L’histoire de Gabriel et de sa petite sœur Abigaëlle commence lorsque celle-ci a sept ans et son frère dix. L’ambiance à la maison est insoutenable en raison des disputes conjugales et des violences incessantes du père sur la mère. Gabriel s’est fait un devoir de protéger avant tout sa petite sœur, car “les grands protègent les petits, c’est la loi de la jungle”. Mais la petite fille écrit dans son carnet : “Des gens savent forcément ce qui se passe chez nous. Ils savent, ils ne font rien. Dans la jungle de la vie, la vraie, les grands ne protègent pas les petits. Ils s’en foutent, les grands. Je suis seule.  Seule avec mon frère.  Pauvre, pauvre Gabriel. Qui le sauve, lui ? … Qui le protège ?”

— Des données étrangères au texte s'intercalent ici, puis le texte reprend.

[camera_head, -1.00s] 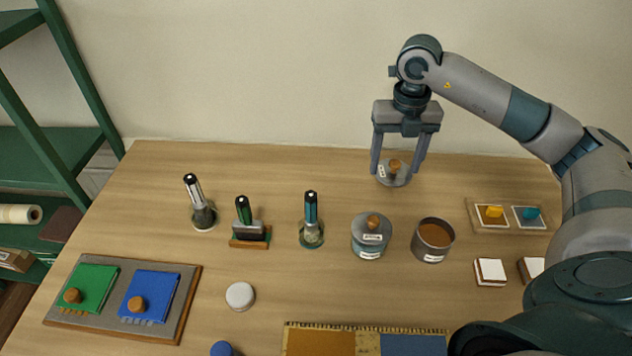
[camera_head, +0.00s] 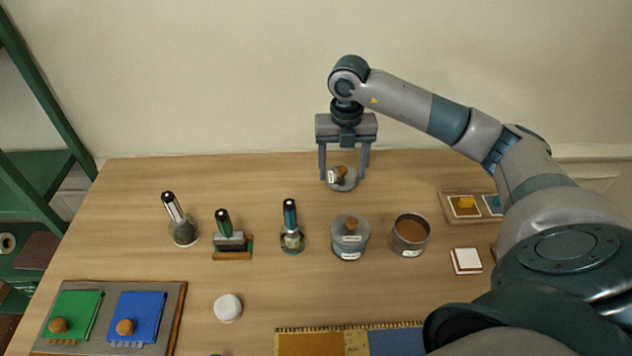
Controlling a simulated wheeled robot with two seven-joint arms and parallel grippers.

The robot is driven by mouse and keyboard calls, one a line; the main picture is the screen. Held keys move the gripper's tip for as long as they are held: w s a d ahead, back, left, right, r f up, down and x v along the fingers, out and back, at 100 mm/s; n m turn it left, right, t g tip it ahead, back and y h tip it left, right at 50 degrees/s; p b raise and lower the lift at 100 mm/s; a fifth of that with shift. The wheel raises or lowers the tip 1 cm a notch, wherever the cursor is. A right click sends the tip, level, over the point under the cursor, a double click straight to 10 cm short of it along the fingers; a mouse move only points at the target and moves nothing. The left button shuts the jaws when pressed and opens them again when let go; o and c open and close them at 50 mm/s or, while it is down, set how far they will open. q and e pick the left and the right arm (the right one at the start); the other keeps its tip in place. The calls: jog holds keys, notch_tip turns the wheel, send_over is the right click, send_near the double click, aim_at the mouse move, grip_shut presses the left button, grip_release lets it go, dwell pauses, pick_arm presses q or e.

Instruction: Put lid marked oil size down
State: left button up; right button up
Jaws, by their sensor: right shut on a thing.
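My right gripper (camera_head: 343,174) is shut on a round grey lid (camera_head: 345,185) with a wooden knob and a small white label. The gripper points down over the back of the table, behind the jars. The label's writing is too small to read, and I cannot tell whether the lid touches the table. An open grey jar (camera_head: 427,238) with brown contents stands to the right and nearer. A second jar (camera_head: 350,251) stands in front of the gripper with a similar knobbed lid (camera_head: 338,225) on it. My left gripper is not in view.
Bottles with dark tops (camera_head: 291,242) (camera_head: 184,232) and a green-handled brush (camera_head: 232,240) stand left of the jars. A white disc (camera_head: 228,308), a tray with green and blue cloths (camera_head: 172,312) and a swatch tray (camera_head: 449,215) lie around. The back left of the table is clear.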

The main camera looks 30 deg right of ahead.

Malédiction des enfants battus

Abigaëlle est une enfant surdouée, aimante, fragile, en adoration devant son frère,  avec lequel elle rêve de partir au Canada voir les aurores boréales. “Mais on ne peut pas laisser maman.” Leur histoire nous est contée, tour à tour, par Agigaëlle qui vit aujourd’hui chez les religieuses, sans qu’elle sache bien elle-même comment elle est arrivée là il y a 27 ans, et par le carnet intime qu’elle tenait entre 7 et 12 ans. On pressent qu’un drame s’est produit il y a plus de deux décennies, bouleversant la vie des deux enfants, mais l’explication ne nous sera donnée qu’à la fin du roman.

 

Car l’écrivaine, qui nous prend dans ses filets, adore les chausse-trapes. “Une certitude toutefois, dit Abigaëlle, mon histoire débute et se termine par un enterrement… Qui était mort, déjà ? Impossible de me le rappeler.” Était-ce sa mère, victime des coups de son mari ?

 

Et qui est cette femme battue, Madame Boisjoli, qui se rend chez son psy tous les vendredis à 17 heures ? Serait- ce Zoé, la merveilleuse jeune femme qui est devenue l’amour de la vie de Gabriel et qui porte le même patronyme ? La malédiction des enfants battus, devenus maris violents, aurait-elle frappé Gabriel ? “Personne ne peut être sauvé d’une enfance pareille”, écrivait Abigaëlle à 12 ans.

 

Habile construction du roman

Quant à la narratrice, Abigaëlle, que lui est-il arrivé pour se retrouver cloîtrée depuis plus de vingt ans ?  Là aussi, attendez les dernières pages, et vous ne serez pas déçus…

 

Entre les souvenirs d’Abigaëlle, ses carnets d’enfance et les séances de Mme Boisjoli chez son psy,  la construction du roman est d’une déroutante habileté et le suspense garanti. Les confessions de la petite fille dans son journal sont particulièrement émouvantes.

 

Comme les précédents romans de Marie Vareille (‘Désenchantées’, ‘Ainsi gèlent les bulles de savon’,  ‘La vie rêvée des chaussettes orphelines’,…), celui-ci devrait connaître un vif succès.